## EXERCISE
Print every line of the listing exactly, please.

## DATASET EXCERPT

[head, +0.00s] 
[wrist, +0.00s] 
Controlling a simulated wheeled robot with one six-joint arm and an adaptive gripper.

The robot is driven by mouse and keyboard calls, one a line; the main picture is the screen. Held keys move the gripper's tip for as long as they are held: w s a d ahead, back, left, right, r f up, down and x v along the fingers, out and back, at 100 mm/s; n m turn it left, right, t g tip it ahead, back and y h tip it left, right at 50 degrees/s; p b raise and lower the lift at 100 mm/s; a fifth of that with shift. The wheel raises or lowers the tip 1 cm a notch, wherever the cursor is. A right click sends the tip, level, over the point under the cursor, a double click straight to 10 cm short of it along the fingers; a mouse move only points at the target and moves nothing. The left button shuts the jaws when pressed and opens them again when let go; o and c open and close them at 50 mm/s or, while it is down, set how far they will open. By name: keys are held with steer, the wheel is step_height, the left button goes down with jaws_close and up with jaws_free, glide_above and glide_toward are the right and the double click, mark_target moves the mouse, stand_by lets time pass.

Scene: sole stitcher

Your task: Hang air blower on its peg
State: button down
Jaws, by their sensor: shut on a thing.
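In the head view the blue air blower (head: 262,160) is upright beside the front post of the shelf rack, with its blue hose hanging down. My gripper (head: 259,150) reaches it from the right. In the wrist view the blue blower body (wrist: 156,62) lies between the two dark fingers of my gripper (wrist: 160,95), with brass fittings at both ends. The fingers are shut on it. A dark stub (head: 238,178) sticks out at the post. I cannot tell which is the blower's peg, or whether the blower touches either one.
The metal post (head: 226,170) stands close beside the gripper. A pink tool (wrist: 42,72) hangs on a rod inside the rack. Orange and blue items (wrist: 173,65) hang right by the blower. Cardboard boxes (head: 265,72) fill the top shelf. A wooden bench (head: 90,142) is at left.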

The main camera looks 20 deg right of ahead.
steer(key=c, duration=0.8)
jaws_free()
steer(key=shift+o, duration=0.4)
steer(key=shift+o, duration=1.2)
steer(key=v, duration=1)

## RESULT BELOW
[head, +0.00s] 
[wrist, +0.00s] 
Controlling a simulated wheeled robot with one six-joint arm and an adaptive gripper.

The robot is driven by mouse and keyboard calls, one a line; the main picture is the screen. Held keys move the gripper's tip for as long as they are held: w s a d ahead, back, left, right, r f up, down and x v along the fingers, out and back, at 100 mm/s; n m turn it left, right, t g tip it ahead, back and y h tip it left, right at 50 degrees/s; p b raise and lower the lift at 100 mm/s; a fifth of that with shift. The wheel raises or lowers the tip 1 cm a notch, wherever the cursor is. A right click sends the tip, level, over the point under the cursor, a double click straight to 10 cm short of it along the fingers; a mouse move only points at the target and moves nothing. The left button shuts the jaws when pressed and opens them again when let go; o and c open and close them at 50 mm/s or, while it is down, set how far they will open. By name: keys are held with steer, the wheel is step_height, the left button goes down with jaws_close and up with jaws_free, glide_above and glide_toward are the right and the double click, mark_target moves the mouse, stand_by lets time pass.

Scene: sole stitcher

Your task: Hang air blower on its peg
State: button down
Jaws, by their sensor: shut on a thing.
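In the head view the blue air blower (head: 262,160) is upright beside the front post of the shelf rack, with its blue hose hanging down. My gripper (head: 259,150) reaches it from the right. In the wrist view the blue blower body (wrist: 156,62) lies between the two dark fingers of my gripper (wrist: 160,95), with brass fittings at both ends. The fingers are shut on it. A dark stub (head: 238,178) sticks out at the post. I cannot tell which is the blower's peg, or whether the blower touches either one.
The metal post (head: 226,170) stands close beside the gripper. A pink tool (wrist: 42,72) hangs on a rod inside the rack. Orange and blue items (wrist: 173,65) hang right by the blower. Cardboard boxes (head: 265,72) fill the top shelf. A wooden bench (head: 90,142) is at left.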

The main camera looks 20 deg right of ahead.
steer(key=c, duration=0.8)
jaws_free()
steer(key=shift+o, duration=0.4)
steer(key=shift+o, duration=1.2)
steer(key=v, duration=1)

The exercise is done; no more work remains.